Aturan itu berlaku efektif mulai 1 Maret nanti.
Menteri Koordinator Bidang Perekonomian RI Airlangga Hartarto memperkirakan, kebijakan itu bisa menambah pasokan dolar AS di dalam negeri senilai US$90 miliar dalam setahun.
Devisa yang bertahan lama di sistem dalam negeri bisa memberi dukungan terutama ketika terjadi gonjang ganjing pasar jangka pendek.
Meski menurut sebagian ekonom, penerapan kebijakan itu tak bisa serta merta menguatkan rupiah karena volatilitasnya sejauh ini lebih banyak dipengaruhi oleh faktor eksternal.
Selain itu, berkaca dari kebijakan DHE sejak 2023 lalu, penempatan valas dari para eksportir stagnan di kisaran US$ 2 miliar.

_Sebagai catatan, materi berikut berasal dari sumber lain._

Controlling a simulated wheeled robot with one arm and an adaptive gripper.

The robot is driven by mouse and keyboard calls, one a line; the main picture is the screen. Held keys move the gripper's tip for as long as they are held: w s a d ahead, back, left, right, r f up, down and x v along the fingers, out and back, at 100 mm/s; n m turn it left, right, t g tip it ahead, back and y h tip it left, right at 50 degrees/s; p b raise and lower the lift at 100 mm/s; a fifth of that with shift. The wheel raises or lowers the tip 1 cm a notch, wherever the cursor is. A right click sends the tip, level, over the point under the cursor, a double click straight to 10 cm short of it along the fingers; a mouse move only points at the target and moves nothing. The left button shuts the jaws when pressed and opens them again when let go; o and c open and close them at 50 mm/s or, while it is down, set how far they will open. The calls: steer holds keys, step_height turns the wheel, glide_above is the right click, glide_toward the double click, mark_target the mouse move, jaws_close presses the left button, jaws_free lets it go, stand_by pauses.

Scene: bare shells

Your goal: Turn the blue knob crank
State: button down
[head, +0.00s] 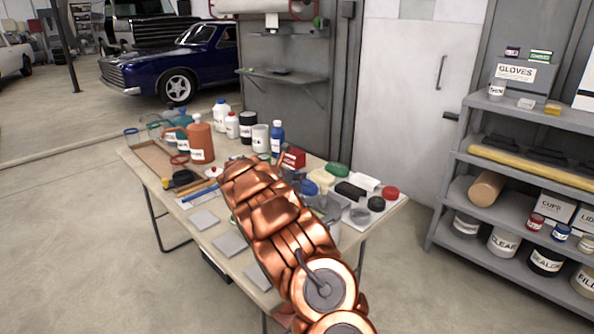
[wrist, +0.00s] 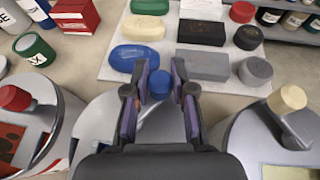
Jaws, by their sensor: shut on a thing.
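In the wrist view the blue knob (wrist: 160,85) stands between the two finger pads of my gripper (wrist: 159,77), which is shut on it. The knob sits above a round grey drum (wrist: 92,115), and my fingers hide part of its crank arm. To the left is a similar drum with a red knob (wrist: 14,98). To the right is another with a cream knob (wrist: 287,98). In the head view my copper arm covers the gripper and the blue knob.
Behind the drums, a pale board (wrist: 112,72) holds blue, cream, black and grey blocks. In the head view bottles and cans crowd the far side of the table (head: 185,222), and grey shelves (head: 470,205) stand at right.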

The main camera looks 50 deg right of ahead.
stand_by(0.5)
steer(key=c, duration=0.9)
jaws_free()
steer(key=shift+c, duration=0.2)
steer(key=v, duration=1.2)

Aturan penempatan devisa ekspor di dalam negeri, yang sudah dilangsungkan sejak 2023 lalu, memang masih banyak terkendala. Suara keberatan dari para eksportir sempat terdengar karena penempatan dana valas dalam jangka waktu tiga bulan itu, dinilai berdampak pada arus kas perusahaan. Lebih-lebih bila penempatan diwajibkan dalam waktu lebih lama, para eksportir menilai akan kesulitan menjaga dampaknya terhadap arus kas perusahaan.
Bank Indonesia yang sempat dimintai tanggapan terkait kebijakan perpanjangan masa penempatan DHE itu, menyatakan tengah menyiapkan instrumen yang bisa digunakan untuk menampung dana tersebut.
Ada dua instrumen yang akan disiapkan yakni Sekuritas Valuta Asing BI (SVBI) dan Sukuk Valuta Asing BI (SUVBI) sebagai dua instrumen baru untuk penempatan DHE. Gubernur BI Perry Warjiyo mengatakan nantinya eksportir bisa menggunakan instrumen tersebut melalui bank.
"Kami mempersiapkan dua instrumen baru SVBI dan SUVBI yang pada saatnya akan kami jelaskan. Supaya ini jadi bagian dari instrumen penempatan dan pemanfaatan DHE SDA yang bisa digunakan eksportir melalui bank," ujar Perry dalam taklimat media pada 15 Januari lalu.